Robot control records
-*-

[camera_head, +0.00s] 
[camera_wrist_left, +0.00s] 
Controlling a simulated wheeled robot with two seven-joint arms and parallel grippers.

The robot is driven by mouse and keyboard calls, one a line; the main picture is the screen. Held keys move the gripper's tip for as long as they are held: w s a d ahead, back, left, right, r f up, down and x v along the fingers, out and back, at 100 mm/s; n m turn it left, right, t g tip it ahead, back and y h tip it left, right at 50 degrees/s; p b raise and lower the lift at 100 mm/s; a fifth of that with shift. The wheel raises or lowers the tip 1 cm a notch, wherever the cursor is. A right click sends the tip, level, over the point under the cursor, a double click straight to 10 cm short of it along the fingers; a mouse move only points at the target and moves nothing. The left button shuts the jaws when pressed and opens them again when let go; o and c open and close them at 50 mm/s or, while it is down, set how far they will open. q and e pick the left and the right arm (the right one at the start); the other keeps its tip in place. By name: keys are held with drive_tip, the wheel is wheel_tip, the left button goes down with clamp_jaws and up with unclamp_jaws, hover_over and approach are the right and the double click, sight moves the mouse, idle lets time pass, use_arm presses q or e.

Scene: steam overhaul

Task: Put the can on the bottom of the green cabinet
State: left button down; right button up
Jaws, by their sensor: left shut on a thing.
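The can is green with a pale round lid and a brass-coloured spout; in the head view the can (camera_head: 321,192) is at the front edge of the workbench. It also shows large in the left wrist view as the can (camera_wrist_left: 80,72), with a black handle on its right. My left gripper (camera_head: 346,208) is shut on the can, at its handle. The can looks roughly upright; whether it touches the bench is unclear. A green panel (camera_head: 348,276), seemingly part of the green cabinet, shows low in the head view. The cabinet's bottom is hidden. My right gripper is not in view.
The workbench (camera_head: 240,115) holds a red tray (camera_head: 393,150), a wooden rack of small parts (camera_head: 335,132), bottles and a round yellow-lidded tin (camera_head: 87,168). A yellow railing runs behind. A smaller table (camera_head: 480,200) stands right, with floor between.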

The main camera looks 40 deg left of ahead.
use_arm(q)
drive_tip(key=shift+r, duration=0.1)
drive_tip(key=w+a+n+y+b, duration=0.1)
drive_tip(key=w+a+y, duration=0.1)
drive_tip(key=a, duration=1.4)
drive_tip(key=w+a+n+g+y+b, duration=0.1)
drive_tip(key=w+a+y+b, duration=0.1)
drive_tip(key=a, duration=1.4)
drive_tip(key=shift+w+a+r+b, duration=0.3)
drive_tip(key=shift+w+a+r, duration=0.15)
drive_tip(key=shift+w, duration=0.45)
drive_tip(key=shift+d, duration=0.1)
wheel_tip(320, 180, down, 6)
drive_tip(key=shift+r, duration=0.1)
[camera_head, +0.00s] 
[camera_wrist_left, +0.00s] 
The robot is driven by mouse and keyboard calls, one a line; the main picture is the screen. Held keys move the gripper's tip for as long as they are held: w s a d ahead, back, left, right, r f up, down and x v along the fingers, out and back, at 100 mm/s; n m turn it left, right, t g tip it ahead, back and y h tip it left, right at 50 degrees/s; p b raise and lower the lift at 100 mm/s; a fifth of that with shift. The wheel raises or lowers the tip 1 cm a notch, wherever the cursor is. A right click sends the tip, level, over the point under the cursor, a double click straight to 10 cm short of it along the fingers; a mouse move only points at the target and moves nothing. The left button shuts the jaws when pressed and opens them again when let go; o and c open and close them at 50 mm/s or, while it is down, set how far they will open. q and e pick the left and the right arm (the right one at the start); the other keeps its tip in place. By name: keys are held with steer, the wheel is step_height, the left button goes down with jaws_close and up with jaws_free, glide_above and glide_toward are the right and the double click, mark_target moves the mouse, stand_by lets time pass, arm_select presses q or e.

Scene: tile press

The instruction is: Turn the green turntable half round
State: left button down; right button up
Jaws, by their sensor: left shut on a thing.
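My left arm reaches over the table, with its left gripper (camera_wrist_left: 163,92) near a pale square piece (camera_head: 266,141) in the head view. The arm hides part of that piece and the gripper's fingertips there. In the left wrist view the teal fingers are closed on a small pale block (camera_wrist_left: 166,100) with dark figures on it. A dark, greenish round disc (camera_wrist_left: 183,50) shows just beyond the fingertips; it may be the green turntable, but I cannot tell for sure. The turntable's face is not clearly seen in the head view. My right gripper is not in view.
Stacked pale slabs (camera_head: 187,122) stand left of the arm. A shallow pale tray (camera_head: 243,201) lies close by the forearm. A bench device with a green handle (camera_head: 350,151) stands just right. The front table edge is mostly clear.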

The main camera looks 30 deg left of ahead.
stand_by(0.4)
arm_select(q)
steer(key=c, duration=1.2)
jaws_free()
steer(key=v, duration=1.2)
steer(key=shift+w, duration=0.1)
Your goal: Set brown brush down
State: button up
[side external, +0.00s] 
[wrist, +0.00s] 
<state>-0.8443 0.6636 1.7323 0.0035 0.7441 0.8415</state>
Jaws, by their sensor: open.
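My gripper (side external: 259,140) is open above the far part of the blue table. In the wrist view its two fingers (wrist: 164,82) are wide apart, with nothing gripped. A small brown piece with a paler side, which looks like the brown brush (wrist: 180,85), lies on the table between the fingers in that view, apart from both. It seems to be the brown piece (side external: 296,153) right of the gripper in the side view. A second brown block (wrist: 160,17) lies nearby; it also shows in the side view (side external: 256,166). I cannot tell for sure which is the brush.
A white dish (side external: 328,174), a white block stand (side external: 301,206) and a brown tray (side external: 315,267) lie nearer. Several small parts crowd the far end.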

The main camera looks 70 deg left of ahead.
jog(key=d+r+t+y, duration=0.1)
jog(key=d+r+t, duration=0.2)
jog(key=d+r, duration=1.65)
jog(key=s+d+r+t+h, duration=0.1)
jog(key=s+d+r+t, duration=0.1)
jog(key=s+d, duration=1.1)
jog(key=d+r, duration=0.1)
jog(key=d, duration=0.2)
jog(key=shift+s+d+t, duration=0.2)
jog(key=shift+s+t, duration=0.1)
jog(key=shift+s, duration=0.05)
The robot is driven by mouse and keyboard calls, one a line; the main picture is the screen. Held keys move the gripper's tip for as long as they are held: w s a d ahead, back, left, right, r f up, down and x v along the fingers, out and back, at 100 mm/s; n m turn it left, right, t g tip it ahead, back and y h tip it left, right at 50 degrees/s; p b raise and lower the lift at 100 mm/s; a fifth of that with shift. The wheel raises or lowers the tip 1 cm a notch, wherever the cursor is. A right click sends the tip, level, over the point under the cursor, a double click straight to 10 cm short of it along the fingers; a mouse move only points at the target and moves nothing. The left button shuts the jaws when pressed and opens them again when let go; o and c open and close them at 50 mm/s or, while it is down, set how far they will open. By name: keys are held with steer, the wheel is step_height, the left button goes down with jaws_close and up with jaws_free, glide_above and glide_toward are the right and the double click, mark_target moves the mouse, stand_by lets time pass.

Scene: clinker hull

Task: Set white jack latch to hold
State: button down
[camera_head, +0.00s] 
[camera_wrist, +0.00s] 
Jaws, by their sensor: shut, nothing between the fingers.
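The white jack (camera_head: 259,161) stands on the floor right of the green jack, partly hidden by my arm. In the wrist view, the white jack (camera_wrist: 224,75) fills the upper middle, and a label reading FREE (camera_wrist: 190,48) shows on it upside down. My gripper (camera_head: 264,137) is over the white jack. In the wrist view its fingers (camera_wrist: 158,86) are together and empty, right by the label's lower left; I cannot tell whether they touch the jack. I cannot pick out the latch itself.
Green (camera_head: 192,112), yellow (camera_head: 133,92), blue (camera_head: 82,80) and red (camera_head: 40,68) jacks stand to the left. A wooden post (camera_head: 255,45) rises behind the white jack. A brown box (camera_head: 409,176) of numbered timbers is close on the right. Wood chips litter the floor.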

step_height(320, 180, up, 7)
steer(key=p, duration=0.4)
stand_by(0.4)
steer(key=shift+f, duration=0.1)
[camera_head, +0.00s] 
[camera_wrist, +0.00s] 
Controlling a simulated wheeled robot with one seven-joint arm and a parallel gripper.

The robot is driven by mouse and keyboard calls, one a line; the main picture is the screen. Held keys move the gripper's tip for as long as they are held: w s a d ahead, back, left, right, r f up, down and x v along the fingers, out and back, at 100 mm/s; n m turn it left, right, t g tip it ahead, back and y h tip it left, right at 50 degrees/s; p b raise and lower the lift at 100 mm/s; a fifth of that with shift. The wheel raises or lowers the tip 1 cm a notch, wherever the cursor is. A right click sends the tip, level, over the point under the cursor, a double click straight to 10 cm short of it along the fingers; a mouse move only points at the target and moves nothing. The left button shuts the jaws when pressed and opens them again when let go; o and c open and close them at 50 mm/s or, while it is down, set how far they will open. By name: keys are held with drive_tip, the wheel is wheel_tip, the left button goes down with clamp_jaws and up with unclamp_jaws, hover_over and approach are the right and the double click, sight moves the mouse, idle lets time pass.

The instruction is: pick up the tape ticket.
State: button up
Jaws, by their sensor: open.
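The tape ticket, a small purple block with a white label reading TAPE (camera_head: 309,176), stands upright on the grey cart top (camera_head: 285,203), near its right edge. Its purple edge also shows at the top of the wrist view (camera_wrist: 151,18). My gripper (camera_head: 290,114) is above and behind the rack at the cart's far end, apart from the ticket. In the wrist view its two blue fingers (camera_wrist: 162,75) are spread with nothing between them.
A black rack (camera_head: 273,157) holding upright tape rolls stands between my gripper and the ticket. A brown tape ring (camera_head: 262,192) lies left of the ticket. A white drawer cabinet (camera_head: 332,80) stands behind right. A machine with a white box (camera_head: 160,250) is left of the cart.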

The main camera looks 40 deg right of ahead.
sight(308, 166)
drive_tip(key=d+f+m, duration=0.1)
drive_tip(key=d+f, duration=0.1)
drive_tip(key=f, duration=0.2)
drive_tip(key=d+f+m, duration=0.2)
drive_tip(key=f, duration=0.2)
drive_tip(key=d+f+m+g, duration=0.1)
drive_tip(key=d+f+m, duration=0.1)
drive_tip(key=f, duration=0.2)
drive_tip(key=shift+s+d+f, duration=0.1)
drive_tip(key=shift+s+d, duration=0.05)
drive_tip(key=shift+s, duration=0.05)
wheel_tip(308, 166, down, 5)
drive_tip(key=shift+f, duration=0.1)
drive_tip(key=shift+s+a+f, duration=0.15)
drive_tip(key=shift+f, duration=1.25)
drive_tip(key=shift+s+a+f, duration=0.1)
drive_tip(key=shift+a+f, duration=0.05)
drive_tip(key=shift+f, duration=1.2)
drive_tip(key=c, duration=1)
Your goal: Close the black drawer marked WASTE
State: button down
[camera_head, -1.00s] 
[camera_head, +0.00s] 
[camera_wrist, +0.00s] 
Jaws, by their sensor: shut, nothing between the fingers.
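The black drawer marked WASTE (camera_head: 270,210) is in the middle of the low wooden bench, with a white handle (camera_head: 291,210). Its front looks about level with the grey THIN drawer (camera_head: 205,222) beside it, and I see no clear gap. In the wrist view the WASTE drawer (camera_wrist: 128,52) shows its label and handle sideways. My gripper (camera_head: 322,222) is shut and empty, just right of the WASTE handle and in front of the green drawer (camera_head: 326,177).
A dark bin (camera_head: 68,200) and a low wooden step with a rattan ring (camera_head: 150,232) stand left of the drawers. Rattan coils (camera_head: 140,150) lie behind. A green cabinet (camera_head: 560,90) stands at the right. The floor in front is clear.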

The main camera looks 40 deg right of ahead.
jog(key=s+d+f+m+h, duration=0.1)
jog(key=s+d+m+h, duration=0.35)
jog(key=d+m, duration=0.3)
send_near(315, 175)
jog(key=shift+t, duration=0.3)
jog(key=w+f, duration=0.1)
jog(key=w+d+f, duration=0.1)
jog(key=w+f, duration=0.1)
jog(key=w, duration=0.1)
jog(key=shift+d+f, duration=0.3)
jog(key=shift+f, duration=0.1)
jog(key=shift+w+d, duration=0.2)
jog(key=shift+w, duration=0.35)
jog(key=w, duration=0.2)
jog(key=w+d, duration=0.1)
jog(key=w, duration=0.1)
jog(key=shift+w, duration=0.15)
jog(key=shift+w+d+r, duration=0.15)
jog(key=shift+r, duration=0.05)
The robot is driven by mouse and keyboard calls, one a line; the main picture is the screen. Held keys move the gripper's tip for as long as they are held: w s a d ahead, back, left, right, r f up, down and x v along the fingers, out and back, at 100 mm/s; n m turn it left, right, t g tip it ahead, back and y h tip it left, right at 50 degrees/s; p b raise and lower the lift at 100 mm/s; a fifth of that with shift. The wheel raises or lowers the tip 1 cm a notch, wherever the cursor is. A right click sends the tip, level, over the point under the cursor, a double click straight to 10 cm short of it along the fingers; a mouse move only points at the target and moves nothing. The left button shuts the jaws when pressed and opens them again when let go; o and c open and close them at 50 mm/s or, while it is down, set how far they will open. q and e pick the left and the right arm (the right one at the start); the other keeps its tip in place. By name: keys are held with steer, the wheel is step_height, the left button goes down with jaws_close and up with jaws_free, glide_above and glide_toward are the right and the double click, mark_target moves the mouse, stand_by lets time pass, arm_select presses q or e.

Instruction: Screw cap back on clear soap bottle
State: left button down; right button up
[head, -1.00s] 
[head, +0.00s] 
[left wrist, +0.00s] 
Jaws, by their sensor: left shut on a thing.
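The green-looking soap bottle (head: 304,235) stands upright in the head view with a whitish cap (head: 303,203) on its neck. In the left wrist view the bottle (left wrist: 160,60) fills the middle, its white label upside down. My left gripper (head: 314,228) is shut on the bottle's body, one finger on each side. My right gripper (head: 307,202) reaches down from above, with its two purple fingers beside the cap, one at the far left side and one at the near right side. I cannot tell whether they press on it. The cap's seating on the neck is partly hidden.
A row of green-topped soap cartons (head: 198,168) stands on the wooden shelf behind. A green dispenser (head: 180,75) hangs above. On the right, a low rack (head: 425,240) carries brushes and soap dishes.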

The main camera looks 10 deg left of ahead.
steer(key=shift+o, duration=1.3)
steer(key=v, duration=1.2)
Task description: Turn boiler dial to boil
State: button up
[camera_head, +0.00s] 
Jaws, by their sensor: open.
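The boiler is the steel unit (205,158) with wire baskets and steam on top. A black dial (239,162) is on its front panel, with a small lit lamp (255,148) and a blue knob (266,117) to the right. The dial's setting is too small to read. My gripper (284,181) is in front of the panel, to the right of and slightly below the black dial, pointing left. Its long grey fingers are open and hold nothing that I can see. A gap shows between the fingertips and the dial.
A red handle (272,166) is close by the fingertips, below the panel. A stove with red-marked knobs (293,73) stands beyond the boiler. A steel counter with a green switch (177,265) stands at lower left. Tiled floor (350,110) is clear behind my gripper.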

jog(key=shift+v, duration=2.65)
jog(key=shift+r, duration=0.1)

-*-

**Exercise aim:**
Copy each line from the records above that includes the string "Controlling".

**Exercise response:**
Controlling a simulated wheeled robot with two seven-joint arms and parallel grippers.
Controlling a simulated wheeled robot with one seven-joint arm and a parallel gripper.

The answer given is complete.